Positioned at the intersection of the New South and the Old West, Fort Smith today is a place where visitors can take in history in a pure, unadulterated form, with sites such as the barracks, the courthouse and the jail at the Fort Smith National Historic Site. Groups can take advantage of re-enactment events and reutilized spaces like the visitors center and museum housed in a former bordello now listed on the National Register of Historic Places.

After their groups have taken in some history, planners can bring them back firmly to the 21st century with meeting venues like the Fort Smith Convention Center, with a 40,000-square-foot exhibit hall and a 1,200-seat permanent theater; the 17,000-square-foot Fort Smith Event Center; or the MovieLounge, a unique space that combines meeting and event rooms with catered movie theaters.

www.fortsmith.org

Hot Springs

Billing itself as “America’s First Resort,” Hot Springs, Arkansas, is a one-of-a-kind destination, not just in the state of Arkansas, but in the entire country.
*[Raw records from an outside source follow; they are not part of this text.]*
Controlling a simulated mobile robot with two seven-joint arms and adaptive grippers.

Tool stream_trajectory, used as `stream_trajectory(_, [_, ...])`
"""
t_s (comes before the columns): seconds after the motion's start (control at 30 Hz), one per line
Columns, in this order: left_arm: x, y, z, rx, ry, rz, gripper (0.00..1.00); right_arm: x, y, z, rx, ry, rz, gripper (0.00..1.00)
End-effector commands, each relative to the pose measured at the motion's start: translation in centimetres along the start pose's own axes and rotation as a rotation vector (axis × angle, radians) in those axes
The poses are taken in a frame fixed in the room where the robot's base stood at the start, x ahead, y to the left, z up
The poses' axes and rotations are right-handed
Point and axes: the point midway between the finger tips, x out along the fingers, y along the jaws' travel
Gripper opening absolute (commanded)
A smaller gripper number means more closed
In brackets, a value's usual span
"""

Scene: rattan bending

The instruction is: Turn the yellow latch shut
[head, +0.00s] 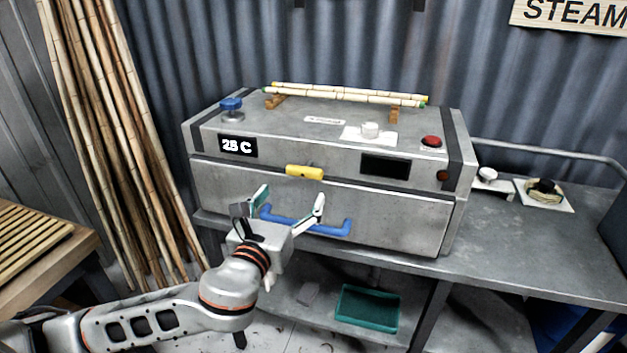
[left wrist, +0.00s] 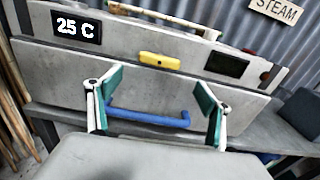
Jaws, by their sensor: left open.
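The yellow latch (head: 304,172) lies roughly level, near the seam between the top of the grey steam box (head: 222,183) and its front door. It also shows in the left wrist view (left wrist: 160,61), beyond the fingertips. A blue bar handle (head: 333,229) is fixed on the door below the latch. My left gripper (head: 290,203) is in front of the door, its fingers spread wide and empty. Its fingertips are lower than the latch and apart from it. In the left wrist view the blue handle (left wrist: 150,117) shows between the open fingers (left wrist: 160,88). My right gripper is not in view.
The box stands on a grey bench (head: 540,250). On its top are a blue knob (head: 231,103), a red button (head: 431,141) and canes (head: 345,96) on wooden rests. A green tray (head: 367,308) lies below. Tall canes (head: 110,130) lean at left.

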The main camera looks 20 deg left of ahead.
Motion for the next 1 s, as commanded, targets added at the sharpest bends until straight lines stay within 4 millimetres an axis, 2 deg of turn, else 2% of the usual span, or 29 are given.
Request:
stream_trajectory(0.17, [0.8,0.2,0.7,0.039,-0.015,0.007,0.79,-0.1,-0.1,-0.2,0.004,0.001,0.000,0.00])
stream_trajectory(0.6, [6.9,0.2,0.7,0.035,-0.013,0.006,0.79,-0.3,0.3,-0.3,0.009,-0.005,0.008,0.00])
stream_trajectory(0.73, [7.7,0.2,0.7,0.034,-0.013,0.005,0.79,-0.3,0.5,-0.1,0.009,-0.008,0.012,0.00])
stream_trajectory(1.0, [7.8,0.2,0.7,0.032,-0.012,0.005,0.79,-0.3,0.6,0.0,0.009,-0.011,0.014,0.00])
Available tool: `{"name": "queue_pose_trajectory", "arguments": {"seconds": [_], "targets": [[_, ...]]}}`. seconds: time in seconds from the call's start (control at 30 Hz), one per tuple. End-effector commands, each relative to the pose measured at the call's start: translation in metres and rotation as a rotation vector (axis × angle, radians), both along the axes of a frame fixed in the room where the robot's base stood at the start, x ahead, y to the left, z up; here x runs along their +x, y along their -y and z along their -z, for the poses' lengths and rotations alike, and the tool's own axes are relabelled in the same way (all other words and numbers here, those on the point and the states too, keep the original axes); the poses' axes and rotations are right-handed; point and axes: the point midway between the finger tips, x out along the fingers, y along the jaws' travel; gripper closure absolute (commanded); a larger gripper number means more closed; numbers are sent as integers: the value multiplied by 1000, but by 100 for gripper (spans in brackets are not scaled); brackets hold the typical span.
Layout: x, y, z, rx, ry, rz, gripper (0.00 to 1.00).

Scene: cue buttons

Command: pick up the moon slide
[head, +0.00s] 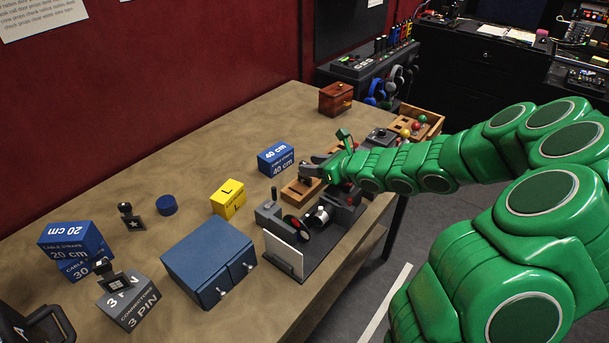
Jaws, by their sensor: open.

Hot Springs is home to a national park within the city limits, and many of its meeting venues are within walking distance of Hot Springs National Park.

“We’ve been welcoming travelers since before Hernando de Soto,” said Visit Hot Springs CEP Steve Arrison. “Hot Springs bodes well for meeting attendance because we’re a place people like to bring their family members, no matter what their ages. We’re a city of about 37,000, but we do close to 4 million overnight travelers a year. You have the facilities you’d expect in a larger market but in a nice community, where people can walk from the venue to dinner or the off-site.”

Hot Springs is home to the largest convention center in the state, the Hot Springs Convention Center, with 360,000 square feet of meeting space; there are also 4,000 hotel rooms situated in town and on the lake. With multiple new properties coming online each year, Hot Springs offers a wealth of options for meeting planners.

Downtown, the Arlington Hotel and Spa is the largest hotel in terms of meeting space, with an 8,250-square-foot conference center, a 5,600-square-foot ballroom, an exhibit center and eight additional boardrooms and breakout rooms. It has one of the largest and oldest hotels in the state, dating back to 1875 and now including 500 rooms and suites. The national park’s historic Bathhouse Row is right across the street, where groups can have a guided tour of the historic bathhouses before heading further into the park to soak in the views from the 216-foot-high Hot Springs Mountain Tower.

On the lake, the Clarion Hot Springs Hotel on Lake Hamilton has 149 guests rooms and 9,000 square feet of meeting space that includes a seventh-floor ballroom with sweeping views of town and the national park.

Arrison said many groups like to plan their meetings around the races at historic Oaklawn, which has hosted premier races, including the Arkansas Derby, since 1904, using meeting space on-site for part of the day and then taking in a race. But hotel space can be challenging to find in the last week or so of the racing season.